Alors que les études du CEREQ soulignent qu’à niveau de formation équivalent les apprentis s’insèrent mieux que les jeunes issus de formations dispensées par voie scolaire (10 points de taux d’emploi de plus), 83,5% des élèves du second degré préparent le baccalauréat professionnel sous statut scolaire (dans la quasi-totalité des lycées d’enseignement professionnels) et seuls 12% par la voie de l’apprentissage (dans le secteur privé). "L’appareil de l’Education nationale" freine toute évolution significative sur ce sujet pourtant majeur et ce, quel que soit le gouvernement [1].

L’enseignement professionnel est de fait encore trop souvent considéré comme une voie de relégation pour les élèves et le réceptacle d’une orientation par défaut dont les conséquences sociales sont catastrophiques. Sur 100 élèves en troisième ayant redoublé au moins une fois, 21,5% sont orientés vers une seconde générale ou technique, et 72,3% vers un second cycle professionnel. Concernant les inégalités sociales, 53,4% des élèves de la filière "bac pro" dans le public sont issus d’un milieu défavorisé contre 28,2% dans les lycées généraux et technologiques.

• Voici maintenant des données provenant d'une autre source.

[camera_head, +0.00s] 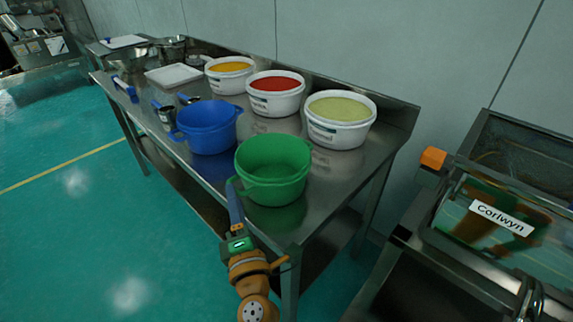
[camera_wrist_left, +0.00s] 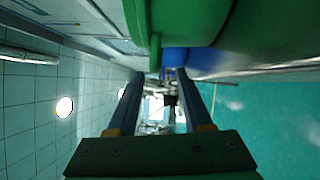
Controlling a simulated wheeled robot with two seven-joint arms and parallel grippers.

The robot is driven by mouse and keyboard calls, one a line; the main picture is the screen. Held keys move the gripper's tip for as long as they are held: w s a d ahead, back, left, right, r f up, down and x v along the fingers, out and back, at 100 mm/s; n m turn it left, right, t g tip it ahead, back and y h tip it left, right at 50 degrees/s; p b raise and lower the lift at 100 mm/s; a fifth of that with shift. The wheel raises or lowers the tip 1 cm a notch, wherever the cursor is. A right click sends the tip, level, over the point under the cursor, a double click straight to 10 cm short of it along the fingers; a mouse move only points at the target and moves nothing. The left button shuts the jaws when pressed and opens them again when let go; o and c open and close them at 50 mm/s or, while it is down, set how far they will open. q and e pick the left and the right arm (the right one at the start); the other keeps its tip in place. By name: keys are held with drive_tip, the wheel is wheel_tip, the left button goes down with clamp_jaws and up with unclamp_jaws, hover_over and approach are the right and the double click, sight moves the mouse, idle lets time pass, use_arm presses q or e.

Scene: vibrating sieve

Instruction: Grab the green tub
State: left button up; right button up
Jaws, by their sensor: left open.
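The green tub (camera_head: 273,172) stands upright on the near right end of the steel table, with a handle on its near left side. My left gripper (camera_head: 234,186) reaches up from below, its blue fingers close against the tub's left side at the handle. In the left wrist view the green tub (camera_wrist_left: 190,22) fills the top, and my open left gripper (camera_wrist_left: 160,75) shows two separated fingers just below it. I cannot tell whether the handle lies between the fingers. My right gripper is in neither view.
A blue tub (camera_head: 207,128) stands behind and left of the green one. White tubs with yellow-green (camera_head: 340,120), red (camera_head: 275,93) and orange (camera_head: 229,74) contents line the table's back. A metal machine (camera_head: 500,215) stands at right. Open floor lies left.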

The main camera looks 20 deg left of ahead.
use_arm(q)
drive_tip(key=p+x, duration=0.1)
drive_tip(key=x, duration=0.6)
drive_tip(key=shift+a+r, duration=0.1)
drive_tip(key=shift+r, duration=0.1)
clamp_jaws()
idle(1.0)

La catégorisation par secteurs d’activité est figée et suit difficilement les évolutions du marché du travail. Davantage d’élèves sont dans le secteur des services (304 000) que dans celui de la production (221 000) ; avec des disparités importantes dans les effectifs, 23 000 en moteur et mécanique auto, 837 en mécanique aéronautique et spatiale, 1245 en plastique et matériaux composites ; 595 en matériaux de construction, verre céramique, 14 000 dans le travail du bois et de l’ameublement. Dans le secteur des services, 107 000 en commerce et vente, 3 100 en techniques de l’imprimerie et de l’édition, 28 000 en secrétariat- bureautique, 1 300 en journalisme et communication. Alors qu’un enseignement à finalité professionnelle doit être réactif pour s’adapter aux évolutions de notre économie, le dispositif des lycées professionnels est aujourd’hui sclérosé. Il est révélateur que des entreprises prennent la main afin de "pallier les carences du mammouth" pour reprendre la formule et l’analyse de Christine Kedelland [2] ; pensons aux initiatives de Veolia, de Xavier Niel pour former des développeurs, de Bannette qui a créé une école destinée à former des artisans boulangers chefs d’entreprise, ou encore à l’école de vente Volkswagen qui forme des futurs commerciaux.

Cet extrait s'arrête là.